Manipulation episode records
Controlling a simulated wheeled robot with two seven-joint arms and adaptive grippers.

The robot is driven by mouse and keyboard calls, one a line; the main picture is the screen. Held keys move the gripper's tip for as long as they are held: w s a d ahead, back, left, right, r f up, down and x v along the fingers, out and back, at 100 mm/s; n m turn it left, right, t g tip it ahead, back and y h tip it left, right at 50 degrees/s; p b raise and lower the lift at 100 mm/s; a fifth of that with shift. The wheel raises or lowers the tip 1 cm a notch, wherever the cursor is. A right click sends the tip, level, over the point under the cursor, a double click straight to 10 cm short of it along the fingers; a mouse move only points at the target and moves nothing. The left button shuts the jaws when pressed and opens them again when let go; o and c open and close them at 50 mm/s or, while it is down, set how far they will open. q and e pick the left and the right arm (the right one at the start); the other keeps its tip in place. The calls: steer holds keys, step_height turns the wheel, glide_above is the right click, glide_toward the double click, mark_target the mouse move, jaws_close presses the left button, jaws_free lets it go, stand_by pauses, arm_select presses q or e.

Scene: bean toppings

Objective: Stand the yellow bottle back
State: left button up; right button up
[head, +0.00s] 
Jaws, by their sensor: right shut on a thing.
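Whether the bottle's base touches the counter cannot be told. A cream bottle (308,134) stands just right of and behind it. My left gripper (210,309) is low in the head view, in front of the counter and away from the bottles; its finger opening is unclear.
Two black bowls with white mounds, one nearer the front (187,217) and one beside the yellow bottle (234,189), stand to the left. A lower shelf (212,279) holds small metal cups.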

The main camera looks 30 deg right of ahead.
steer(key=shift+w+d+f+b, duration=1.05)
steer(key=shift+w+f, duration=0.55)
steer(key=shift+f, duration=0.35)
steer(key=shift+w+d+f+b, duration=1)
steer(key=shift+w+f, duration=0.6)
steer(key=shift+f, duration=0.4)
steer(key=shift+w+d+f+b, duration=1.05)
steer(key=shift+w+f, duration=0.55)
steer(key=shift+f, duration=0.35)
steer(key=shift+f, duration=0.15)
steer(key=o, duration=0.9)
==
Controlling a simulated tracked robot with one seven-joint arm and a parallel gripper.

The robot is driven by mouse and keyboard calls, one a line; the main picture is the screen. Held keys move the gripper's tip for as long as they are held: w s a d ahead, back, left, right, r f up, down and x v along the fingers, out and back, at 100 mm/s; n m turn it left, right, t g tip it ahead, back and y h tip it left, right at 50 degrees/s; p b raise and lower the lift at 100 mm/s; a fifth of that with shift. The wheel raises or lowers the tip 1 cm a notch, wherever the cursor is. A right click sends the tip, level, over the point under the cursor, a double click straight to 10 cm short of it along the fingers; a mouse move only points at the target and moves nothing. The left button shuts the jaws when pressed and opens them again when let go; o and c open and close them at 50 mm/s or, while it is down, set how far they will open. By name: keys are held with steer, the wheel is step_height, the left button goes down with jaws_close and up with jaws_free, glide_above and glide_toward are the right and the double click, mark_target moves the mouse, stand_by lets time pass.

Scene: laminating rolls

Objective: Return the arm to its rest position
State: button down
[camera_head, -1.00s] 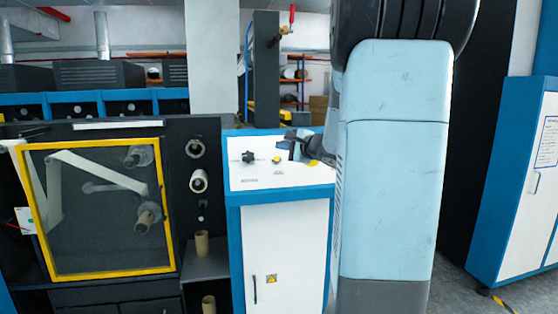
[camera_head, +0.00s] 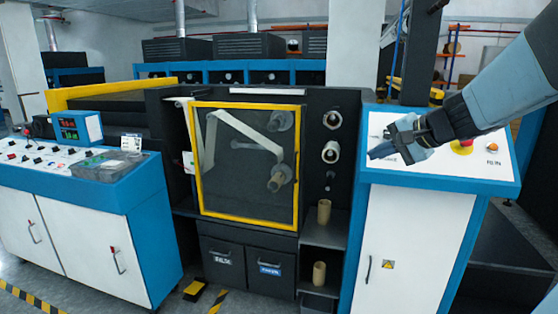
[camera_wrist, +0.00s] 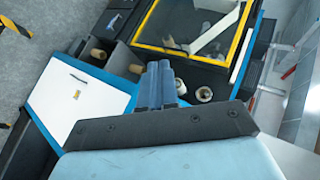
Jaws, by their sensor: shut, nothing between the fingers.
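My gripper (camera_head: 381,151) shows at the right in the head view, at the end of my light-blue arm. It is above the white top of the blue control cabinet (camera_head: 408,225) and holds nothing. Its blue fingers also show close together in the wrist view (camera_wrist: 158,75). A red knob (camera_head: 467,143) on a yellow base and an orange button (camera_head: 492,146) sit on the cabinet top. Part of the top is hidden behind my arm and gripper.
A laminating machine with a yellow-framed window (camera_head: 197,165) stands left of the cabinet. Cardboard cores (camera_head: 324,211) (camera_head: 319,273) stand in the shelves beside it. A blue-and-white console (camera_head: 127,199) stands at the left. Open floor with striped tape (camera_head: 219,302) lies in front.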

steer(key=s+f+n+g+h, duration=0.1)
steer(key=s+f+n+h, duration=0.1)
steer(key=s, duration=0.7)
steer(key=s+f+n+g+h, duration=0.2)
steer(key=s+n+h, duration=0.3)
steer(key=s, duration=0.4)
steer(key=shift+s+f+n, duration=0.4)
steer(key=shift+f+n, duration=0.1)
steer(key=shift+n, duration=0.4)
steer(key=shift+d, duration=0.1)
--
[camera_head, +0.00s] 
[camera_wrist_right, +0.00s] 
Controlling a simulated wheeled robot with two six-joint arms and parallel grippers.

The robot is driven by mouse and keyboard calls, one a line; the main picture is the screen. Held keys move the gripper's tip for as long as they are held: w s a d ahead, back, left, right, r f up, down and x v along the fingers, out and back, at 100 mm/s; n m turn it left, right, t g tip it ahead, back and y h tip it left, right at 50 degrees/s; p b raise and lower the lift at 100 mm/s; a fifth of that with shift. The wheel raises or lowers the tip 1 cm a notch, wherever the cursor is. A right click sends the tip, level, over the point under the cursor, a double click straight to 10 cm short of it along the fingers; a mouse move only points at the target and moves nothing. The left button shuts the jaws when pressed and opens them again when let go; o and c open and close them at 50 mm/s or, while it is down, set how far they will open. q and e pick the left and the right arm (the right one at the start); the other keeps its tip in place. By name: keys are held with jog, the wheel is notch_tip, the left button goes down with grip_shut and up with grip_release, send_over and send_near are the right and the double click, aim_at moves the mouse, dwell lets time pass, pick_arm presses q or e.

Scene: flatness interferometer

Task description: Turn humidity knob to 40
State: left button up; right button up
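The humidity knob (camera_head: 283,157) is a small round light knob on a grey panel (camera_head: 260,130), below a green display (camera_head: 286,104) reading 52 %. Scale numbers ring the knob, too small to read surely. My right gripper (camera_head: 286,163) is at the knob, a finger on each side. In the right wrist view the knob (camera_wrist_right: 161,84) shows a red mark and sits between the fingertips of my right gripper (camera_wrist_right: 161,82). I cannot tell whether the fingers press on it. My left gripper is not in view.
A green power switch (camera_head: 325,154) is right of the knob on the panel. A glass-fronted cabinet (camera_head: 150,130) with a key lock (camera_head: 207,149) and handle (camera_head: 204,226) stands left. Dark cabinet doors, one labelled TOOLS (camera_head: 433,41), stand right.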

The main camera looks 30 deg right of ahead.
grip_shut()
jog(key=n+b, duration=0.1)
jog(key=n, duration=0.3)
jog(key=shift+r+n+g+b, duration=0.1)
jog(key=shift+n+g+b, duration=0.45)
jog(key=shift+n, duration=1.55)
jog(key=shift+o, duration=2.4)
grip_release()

# Requirements:
Copy out every line of the data that includes "wheeled".

# Worked answer:
Controlling a simulated wheeled robot with two seven-joint arms and adaptive grippers.
Controlling a simulated wheeled robot with two six-joint arms and parallel grippers.

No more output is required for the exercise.